--- Start of Information supplied ---
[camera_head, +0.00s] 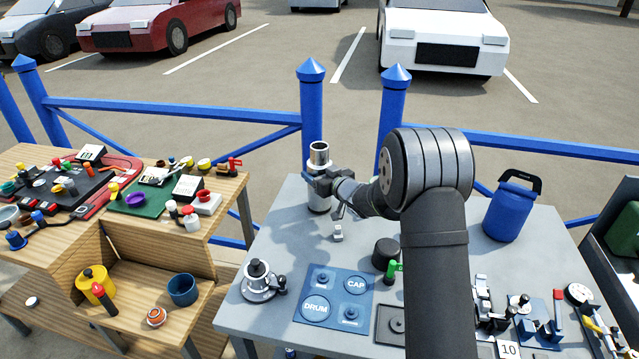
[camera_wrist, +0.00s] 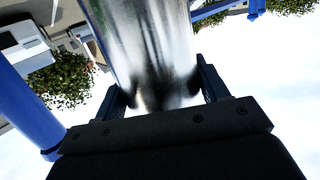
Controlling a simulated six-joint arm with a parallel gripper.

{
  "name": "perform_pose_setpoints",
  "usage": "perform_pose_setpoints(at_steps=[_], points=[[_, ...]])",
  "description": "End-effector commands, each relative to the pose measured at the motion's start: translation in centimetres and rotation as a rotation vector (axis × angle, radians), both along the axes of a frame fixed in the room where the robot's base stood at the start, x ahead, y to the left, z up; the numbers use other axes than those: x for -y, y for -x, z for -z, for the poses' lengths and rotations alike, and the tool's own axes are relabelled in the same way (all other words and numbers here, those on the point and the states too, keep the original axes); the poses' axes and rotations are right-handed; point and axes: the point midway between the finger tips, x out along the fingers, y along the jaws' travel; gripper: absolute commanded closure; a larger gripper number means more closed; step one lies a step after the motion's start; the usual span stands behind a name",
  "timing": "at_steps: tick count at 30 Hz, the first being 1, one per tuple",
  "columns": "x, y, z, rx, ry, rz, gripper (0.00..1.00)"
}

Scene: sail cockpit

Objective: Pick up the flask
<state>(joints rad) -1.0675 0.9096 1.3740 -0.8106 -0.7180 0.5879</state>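The flask (camera_head: 319,155) is a shiny silver cylinder with a dark opening at its top. It is upright at the back left of the grey table, and I cannot tell whether its base touches the tabletop. My gripper (camera_head: 322,184) is at its side, around the middle of its height. In the wrist view the flask (camera_wrist: 150,45) fills the space between the two fingers of my gripper (camera_wrist: 163,92). Both fingers lie against its sides, with no clear gap. Part of the flask is hidden behind my gripper in the head view.
The grey table (camera_head: 290,235) also holds a blue canister (camera_head: 508,212), a blue mat (camera_head: 333,296) marked DRUM and CAP, a silver fitting (camera_head: 259,280) and a dark round knob (camera_head: 385,251). A blue railing (camera_head: 312,105) stands close behind. A cluttered wooden bench (camera_head: 130,240) is left.

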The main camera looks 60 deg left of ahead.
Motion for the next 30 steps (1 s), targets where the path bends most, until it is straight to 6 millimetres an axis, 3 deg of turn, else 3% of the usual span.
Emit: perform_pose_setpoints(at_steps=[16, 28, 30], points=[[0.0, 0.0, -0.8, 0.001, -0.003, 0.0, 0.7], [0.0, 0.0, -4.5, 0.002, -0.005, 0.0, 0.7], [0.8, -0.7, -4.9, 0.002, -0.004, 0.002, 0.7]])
--- End of Information supplied ---
Give back every line exactly as it stands, pictures excluded.

■ The completed task ■
[camera_head, +0.00s] 
[camera_wrist, +0.00s] 
Controlling a simulated six-joint arm with a parallel gripper.

{
  "name": "perform_pose_setpoints",
  "usage": "perform_pose_setpoints(at_steps=[_], points=[[_, ...]])",
  "description": "End-effector commands, each relative to the pose measured at the motion's start: translation in centimetres and rotation as a rotation vector (axis × angle, radians), both along the axes of a frame fixed in the room where the robot's base stood at the start, x ahead, y to the left, z up; the numbers use other axes than those: x for -y, y for -x, z for -z, for the poses' lengths and rotations alike, and the tool's own axes are relabelled in the same way (all other words and numbers here, those on the point and the states too, keep the original axes); the poses' axes and rotations are right-handed; point and axes: the point midway between the finger tips, x out along the fingers, y along the jaws' travel; gripper: absolute commanded closure; a larger gripper number means more closed; step one lies a step after the motion's start; the usual span stands behind a name",
  "timing": "at_steps: tick count at 30 Hz, the first being 1, one per tuple",
  "columns": "x, y, z, rx, ry, rz, gripper (0.00..1.00)"
}

Scene: sail cockpit

Objective: Pick up the flask
<state>(joints rad) -1.0675 0.9096 1.3740 -0.8106 -0.7180 0.5879</state>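The flask (camera_head: 319,155) is a shiny silver cylinder with a dark opening at its top. It is upright at the back left of the grey table, and I cannot tell whether its base touches the tabletop. My gripper (camera_head: 322,184) is at its side, around the middle of its height. In the wrist view the flask (camera_wrist: 150,45) fills the space between the two fingers of my gripper (camera_wrist: 163,92). Both fingers lie against its sides, with no clear gap. Part of the flask is hidden behind my gripper in the head view.
The grey table (camera_head: 290,235) also holds a blue canister (camera_head: 508,212), a blue mat (camera_head: 333,296) marked DRUM and CAP, a silver fitting (camera_head: 259,280) and a dark round knob (camera_head: 385,251). A blue railing (camera_head: 312,105) stands close behind. A cluttered wooden bench (camera_head: 130,240) is left.

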The main camera looks 60 deg left of ahead.
Motion for the next 30 steps (1 s), targets where the path bends most, until it is straight to 6 millimetres an axis, 3 deg of turn, else 3% of the usual span.
Emit: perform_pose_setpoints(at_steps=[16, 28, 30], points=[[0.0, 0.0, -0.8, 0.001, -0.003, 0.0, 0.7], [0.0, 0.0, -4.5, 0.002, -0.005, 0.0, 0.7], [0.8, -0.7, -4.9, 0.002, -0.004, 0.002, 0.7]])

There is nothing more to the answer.